In May, Chinese regulators scrapped the Qualified Foreign Institutional Investor (QFII) scheme and the Renminbi Qualified Foreign Institutional Investor (RQFII) scheme.

Both schemes will be replaced by a merged version in November.

This is in addition to a slew of measures – that will also be announced in November – to simplify processes, clarify regulatory implementation and include more asset types.

“China investments (currency, equities, bonds and private market assets) will be an important source of return and diversification, due to the nature of China’s growth and its rising importance in global benchmark equity and bond indices for global institutional investors,” Jean Chia, BoS’s head of portfolio management and research office, writes in a note dated Oct 12.

According to BoS, investors should increase exposure to sectors that will benefit from China's “Dual Circulation” strategy.

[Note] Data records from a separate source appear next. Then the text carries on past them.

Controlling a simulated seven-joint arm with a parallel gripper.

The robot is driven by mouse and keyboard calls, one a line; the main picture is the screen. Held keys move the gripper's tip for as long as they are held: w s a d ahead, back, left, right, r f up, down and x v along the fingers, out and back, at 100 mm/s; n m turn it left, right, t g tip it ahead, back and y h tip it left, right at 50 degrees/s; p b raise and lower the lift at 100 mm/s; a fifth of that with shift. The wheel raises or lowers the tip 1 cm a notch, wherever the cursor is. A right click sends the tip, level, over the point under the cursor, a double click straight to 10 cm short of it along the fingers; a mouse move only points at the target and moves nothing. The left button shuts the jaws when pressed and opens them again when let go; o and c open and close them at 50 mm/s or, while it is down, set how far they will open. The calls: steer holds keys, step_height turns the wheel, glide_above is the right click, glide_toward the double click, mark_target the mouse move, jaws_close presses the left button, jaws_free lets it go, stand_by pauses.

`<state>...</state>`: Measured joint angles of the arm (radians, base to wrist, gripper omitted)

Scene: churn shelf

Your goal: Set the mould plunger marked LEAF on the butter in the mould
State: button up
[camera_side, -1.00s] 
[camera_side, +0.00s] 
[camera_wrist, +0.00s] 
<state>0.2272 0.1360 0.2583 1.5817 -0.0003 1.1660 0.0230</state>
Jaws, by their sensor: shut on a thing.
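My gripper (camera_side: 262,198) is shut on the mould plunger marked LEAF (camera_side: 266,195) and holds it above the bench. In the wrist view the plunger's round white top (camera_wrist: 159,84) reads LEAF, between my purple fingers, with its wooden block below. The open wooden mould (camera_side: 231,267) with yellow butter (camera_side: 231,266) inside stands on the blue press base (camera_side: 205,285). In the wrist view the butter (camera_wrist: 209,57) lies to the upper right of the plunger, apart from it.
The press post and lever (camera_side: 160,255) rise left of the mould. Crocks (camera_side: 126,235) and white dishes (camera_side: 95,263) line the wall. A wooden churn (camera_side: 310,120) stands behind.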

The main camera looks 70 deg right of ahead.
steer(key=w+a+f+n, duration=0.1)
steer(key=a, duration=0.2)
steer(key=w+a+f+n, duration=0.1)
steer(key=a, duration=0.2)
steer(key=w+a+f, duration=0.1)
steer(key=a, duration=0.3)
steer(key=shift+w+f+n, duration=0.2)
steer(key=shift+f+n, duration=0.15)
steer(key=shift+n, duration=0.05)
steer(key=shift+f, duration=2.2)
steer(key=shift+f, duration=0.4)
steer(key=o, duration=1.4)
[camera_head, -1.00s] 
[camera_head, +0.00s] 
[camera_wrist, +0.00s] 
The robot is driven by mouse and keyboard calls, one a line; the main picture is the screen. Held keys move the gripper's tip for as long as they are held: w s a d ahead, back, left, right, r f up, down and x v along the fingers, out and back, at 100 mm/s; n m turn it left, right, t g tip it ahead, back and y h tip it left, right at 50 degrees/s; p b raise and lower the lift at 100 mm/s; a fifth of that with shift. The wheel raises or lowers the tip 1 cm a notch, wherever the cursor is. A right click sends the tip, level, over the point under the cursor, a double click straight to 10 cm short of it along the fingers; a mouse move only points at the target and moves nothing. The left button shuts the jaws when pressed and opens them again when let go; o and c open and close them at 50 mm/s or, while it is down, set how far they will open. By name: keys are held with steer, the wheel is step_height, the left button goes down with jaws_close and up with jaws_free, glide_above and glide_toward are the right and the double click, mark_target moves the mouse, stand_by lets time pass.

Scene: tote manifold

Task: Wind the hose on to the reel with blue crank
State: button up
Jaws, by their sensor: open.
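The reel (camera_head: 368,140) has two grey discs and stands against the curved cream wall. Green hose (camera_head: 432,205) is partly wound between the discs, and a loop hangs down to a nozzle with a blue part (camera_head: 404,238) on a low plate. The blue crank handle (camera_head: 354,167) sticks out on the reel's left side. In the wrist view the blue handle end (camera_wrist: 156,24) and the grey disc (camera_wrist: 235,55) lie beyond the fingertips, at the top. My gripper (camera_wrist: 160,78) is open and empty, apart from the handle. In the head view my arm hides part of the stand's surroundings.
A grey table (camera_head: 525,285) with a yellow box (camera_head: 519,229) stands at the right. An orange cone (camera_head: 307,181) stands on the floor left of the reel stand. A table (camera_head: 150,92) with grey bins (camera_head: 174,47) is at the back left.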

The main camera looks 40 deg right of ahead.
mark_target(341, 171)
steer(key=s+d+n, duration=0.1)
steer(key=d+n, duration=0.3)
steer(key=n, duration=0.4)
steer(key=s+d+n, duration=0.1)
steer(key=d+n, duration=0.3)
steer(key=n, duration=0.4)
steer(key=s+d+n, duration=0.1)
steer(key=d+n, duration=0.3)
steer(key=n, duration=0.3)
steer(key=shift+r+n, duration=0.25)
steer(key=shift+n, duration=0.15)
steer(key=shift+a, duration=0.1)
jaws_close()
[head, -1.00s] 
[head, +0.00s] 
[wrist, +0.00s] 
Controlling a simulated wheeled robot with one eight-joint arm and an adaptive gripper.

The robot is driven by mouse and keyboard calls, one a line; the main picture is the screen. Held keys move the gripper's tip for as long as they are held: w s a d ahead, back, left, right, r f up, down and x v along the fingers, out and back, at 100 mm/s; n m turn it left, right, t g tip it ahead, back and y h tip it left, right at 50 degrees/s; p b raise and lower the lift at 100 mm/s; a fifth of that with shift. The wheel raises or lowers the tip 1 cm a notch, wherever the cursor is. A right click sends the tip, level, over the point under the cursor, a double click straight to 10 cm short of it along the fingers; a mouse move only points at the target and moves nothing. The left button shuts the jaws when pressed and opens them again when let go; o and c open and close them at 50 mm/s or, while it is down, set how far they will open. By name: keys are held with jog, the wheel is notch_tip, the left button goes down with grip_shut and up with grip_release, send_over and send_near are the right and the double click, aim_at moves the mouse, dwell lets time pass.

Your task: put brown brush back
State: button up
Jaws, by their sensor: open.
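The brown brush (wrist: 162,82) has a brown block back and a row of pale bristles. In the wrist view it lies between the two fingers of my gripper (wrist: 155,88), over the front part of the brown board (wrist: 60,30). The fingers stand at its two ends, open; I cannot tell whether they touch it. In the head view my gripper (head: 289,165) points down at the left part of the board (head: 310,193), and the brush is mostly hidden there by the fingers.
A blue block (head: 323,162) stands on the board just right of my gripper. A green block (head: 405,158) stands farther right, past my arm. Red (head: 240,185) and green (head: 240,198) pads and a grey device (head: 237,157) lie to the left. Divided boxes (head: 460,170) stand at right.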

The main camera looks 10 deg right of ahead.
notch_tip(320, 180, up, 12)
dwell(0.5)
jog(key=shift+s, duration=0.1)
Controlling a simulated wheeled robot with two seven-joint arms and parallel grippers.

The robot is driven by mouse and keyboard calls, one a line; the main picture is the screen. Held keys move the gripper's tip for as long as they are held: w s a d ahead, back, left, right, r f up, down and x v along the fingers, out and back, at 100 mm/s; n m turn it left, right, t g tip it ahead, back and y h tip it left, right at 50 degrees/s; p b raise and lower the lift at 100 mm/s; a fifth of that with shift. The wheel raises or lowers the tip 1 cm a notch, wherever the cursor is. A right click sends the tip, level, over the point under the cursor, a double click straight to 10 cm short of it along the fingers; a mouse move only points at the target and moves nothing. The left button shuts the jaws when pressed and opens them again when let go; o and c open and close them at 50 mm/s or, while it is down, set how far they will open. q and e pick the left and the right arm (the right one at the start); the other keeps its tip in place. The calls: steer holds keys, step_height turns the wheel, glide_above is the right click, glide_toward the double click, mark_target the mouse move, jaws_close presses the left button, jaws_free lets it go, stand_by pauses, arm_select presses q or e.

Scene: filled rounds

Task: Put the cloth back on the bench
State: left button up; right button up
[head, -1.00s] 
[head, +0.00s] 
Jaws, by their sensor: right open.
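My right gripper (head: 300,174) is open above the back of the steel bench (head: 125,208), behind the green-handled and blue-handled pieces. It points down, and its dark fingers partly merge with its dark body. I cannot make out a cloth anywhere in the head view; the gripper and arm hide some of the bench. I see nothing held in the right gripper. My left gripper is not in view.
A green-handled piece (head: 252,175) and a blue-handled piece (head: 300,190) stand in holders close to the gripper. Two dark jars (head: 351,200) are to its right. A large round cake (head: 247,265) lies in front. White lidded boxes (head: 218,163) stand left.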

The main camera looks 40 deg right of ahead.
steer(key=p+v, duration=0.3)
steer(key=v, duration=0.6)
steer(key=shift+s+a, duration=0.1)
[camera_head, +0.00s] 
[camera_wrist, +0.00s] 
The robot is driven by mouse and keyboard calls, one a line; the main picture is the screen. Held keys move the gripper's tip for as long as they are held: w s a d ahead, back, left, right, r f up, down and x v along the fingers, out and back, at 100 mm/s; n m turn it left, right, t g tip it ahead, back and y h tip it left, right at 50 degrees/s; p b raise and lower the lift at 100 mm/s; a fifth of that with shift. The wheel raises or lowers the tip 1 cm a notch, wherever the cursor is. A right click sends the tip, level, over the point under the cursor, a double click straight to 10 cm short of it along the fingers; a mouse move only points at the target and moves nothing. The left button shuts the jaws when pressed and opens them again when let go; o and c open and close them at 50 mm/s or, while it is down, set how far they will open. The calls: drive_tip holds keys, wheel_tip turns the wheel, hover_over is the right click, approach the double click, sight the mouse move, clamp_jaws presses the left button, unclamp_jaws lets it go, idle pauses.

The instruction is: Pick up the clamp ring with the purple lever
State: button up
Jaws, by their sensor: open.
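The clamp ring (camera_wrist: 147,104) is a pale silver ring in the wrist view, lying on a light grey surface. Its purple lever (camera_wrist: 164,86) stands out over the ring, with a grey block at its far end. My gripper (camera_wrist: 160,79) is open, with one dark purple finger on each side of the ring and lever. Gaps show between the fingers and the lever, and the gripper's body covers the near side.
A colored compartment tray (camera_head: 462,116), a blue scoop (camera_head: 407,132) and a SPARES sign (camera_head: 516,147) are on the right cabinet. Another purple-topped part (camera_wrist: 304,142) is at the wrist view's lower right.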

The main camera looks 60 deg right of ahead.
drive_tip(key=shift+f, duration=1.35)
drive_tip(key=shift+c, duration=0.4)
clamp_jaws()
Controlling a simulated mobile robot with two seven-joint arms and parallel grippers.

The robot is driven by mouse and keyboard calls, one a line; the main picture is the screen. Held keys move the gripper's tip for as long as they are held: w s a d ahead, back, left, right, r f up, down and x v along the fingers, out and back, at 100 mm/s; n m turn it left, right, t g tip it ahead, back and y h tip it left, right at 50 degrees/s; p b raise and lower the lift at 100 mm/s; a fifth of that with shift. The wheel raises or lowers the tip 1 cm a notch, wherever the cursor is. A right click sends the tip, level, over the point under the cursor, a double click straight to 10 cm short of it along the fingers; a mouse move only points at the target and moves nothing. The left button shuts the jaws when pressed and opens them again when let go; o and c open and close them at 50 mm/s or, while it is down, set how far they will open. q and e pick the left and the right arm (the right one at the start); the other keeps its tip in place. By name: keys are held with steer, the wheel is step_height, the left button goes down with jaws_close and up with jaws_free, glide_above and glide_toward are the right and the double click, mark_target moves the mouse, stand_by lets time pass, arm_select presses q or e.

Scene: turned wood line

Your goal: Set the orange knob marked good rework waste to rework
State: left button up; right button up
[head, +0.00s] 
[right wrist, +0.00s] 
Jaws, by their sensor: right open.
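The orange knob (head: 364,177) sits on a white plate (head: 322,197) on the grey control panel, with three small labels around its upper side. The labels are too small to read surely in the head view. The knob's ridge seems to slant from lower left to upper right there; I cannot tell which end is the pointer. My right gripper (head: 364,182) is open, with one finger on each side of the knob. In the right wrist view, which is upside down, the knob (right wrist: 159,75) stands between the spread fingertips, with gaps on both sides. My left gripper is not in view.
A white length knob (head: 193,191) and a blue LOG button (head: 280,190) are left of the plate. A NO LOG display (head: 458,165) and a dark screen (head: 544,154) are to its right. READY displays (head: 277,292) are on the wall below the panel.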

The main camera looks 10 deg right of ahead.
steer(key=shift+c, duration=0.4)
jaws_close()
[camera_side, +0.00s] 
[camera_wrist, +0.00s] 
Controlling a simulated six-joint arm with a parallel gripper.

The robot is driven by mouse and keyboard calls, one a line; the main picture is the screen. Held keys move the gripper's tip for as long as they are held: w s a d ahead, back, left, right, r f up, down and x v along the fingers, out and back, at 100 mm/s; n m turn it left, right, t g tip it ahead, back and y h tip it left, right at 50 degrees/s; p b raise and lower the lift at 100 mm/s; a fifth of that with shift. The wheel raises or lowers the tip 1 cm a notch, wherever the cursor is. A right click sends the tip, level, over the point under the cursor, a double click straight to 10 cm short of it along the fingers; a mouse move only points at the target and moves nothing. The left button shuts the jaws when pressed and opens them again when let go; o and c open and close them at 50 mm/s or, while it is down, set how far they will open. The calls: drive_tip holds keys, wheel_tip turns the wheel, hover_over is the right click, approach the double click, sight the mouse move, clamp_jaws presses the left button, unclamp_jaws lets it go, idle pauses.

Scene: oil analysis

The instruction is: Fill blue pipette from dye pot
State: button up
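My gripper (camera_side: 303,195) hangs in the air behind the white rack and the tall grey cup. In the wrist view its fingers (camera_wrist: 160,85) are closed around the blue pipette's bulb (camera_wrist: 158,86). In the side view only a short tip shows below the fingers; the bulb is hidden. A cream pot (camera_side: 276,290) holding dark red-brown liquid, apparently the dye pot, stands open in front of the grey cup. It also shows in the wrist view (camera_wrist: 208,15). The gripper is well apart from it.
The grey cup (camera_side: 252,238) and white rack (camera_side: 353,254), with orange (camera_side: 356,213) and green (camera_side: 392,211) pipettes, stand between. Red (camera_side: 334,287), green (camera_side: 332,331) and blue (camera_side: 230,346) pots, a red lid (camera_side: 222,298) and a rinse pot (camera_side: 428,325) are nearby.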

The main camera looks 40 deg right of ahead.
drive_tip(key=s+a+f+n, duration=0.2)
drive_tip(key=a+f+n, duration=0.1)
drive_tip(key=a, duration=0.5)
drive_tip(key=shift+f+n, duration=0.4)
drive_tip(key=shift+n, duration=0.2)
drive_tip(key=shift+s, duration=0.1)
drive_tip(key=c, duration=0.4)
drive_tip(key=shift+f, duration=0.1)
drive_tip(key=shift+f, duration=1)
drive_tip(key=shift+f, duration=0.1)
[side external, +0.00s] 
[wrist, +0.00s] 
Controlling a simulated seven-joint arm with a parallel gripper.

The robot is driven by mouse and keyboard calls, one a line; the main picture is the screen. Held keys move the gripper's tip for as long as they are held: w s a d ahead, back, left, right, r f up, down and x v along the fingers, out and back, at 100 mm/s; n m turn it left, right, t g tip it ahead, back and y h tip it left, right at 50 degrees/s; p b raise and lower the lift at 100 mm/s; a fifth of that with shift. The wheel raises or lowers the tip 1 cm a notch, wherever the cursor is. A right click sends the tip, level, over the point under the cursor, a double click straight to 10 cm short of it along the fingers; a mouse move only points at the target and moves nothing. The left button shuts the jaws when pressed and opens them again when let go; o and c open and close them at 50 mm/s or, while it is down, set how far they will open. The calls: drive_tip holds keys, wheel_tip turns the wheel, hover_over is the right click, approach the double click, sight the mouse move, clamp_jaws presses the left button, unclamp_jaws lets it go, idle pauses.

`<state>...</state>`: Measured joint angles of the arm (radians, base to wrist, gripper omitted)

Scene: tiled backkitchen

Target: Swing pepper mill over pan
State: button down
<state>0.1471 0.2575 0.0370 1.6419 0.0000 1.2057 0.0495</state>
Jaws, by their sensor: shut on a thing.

This refers to the country’s aim to rely on domestic demand as the main driver of growth, supported by a network of domestic and international circulations that complement each other.

Specifically, China will focus on next-generation infrastructure for digitalisation and intelligent ecosystems in public and private sectors.

BoS says the potential beneficiary sectors are data centres, artificial intelligence, 5G applications, the internet of things, and environmental infrastructure such as electric vehicle charging piles and ultra-high voltage power transmission projects.